━━ GIVEN DATA ━━

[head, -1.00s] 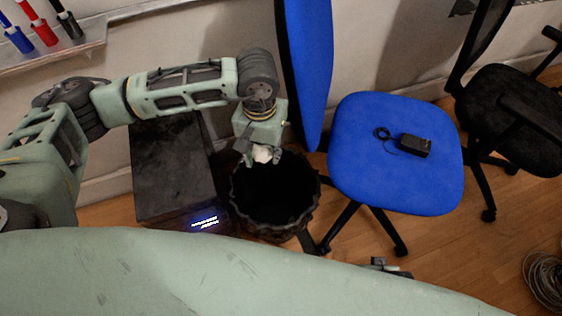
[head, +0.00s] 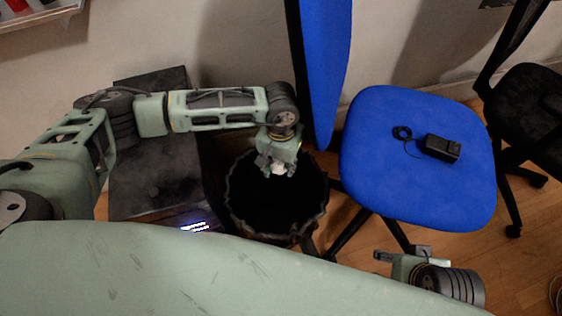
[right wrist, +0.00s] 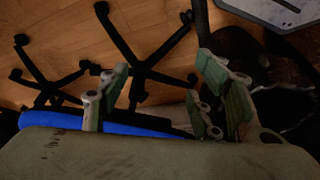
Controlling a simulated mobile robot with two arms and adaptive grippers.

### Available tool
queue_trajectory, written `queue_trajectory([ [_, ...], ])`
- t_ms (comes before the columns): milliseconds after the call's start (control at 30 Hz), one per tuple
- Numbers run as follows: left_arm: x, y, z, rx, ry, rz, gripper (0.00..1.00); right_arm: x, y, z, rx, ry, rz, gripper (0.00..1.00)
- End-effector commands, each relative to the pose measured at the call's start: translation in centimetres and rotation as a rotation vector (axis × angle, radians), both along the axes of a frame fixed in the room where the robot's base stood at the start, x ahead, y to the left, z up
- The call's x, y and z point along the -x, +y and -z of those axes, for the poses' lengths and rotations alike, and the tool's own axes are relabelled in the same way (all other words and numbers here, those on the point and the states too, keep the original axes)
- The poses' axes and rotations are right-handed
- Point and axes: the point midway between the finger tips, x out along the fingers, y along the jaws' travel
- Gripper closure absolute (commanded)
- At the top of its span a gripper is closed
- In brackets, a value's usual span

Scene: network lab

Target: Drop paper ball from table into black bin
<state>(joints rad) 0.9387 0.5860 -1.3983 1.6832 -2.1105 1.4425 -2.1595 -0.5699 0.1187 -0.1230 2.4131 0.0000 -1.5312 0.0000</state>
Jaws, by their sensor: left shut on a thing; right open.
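The white paper ball (head: 278,168) is held between the fingers of my left gripper (head: 277,172) in the head view. My left gripper is shut on it, pointing down over the opening of the black bin (head: 316,222). The bin stands on the floor, lined with a dark bag with a ruffled rim; its inside is too dark to make out. My right gripper (head: 384,257) shows low at the right of the head view, apart from the bin. In the right wrist view its fingers (right wrist: 165,98) are spread open with nothing between them.
A blue chair (head: 415,165) with a black adapter (head: 440,147) and cable on its seat stands right of the bin. A dark box-like unit (head: 150,170) stands left of the bin. A black chair (head: 535,105) is at far right. Wooden floor shows between chair legs.

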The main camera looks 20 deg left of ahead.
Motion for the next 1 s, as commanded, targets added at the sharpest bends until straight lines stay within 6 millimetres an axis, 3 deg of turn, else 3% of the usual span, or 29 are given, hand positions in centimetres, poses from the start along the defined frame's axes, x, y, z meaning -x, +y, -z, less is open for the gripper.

━━━

DIRECTIONS
Track down the lines that include the word "rotations" and copy them.

THE RESPONSE
- The call's x, y and z point along the -x, +y and -z of those axes, for the poses' lengths and rotations alike, and the tool's own axes are relabelled in the same way (all other words and numbers here, those on the point and the states too, keep the original axes)
- The poses' axes and rotations are right-handed

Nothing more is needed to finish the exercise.